To make this work possible, the researchers ran 6,000 structure formation simulations on the Sunrise supercluster at Stockholm University in mid-2024. From these runs, they built a training set of ‘difference fields’ by subtracting the inputs and outputs of one simulation from another. The neural optimizer was trained on this set to learn how changes in the starting conditions affect the output. The training was enabled by multi-GPU training on the Berzelius supercomputer at Linköping University using the deep learning framework PyTorch.
To test the model, the team used the output of one simulation to reconstruct its input. Running a new simulation from this reconstructed state faithfully reproduced the original, matching it down to the smallest details. This success hints at the exciting possibility of applying the method to real observations of the Universe.
A scalable framework for digital twins of the cosmos
The method called Learning the Universe by Learning to Optimize (LULO) is designed to scale. It can be applied to any physics simulator as long as example pairs of early and late states can be generated.
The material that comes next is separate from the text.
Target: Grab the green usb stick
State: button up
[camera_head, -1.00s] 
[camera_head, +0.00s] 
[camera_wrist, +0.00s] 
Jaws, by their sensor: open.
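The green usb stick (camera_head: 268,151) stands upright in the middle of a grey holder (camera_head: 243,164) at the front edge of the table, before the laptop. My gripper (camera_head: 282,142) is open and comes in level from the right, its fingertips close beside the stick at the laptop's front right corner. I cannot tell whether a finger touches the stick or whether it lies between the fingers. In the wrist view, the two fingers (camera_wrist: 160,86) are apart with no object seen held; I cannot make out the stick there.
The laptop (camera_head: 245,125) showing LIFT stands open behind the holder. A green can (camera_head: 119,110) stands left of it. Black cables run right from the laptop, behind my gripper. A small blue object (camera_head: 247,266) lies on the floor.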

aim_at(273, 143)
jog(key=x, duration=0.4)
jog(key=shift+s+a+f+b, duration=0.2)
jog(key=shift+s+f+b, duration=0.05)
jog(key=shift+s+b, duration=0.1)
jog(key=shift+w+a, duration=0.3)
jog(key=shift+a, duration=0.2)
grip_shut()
This flexibility makes it possible to include complex, realistic physics models directly in the reconstruction process without needing years of code modifications by large teams of researchers.
"This type of framework demonstrates the potential to leverage state-of-the-art simulations directly, allowing them to be fitted to data without the need for further development, offering a more efficient approach to cosmological inference. Rather than spending valuable time making simulation codes differentiable or crafting approximate alternatives, researchers can directly focus on improving the accuracy, speed, and robustness of the physics models themselves", says Ludvig Doeser.
By automating the process of fitting simulations to data, the framework removes the need for large teams to manually adapt codes. This marks an important step toward applying these methods at the scale needed for upcoming galaxy surveys.
This work shows how AI can help us build a digital twin of the Universe. Such a computer model captures our Universe’s early state, runs it forward with physics simulators, and compares the result to the galaxies we see in the sky today. In doing so, researchers gain new ways to explore how cosmic structures took shape and to deepen our understanding of the cosmos.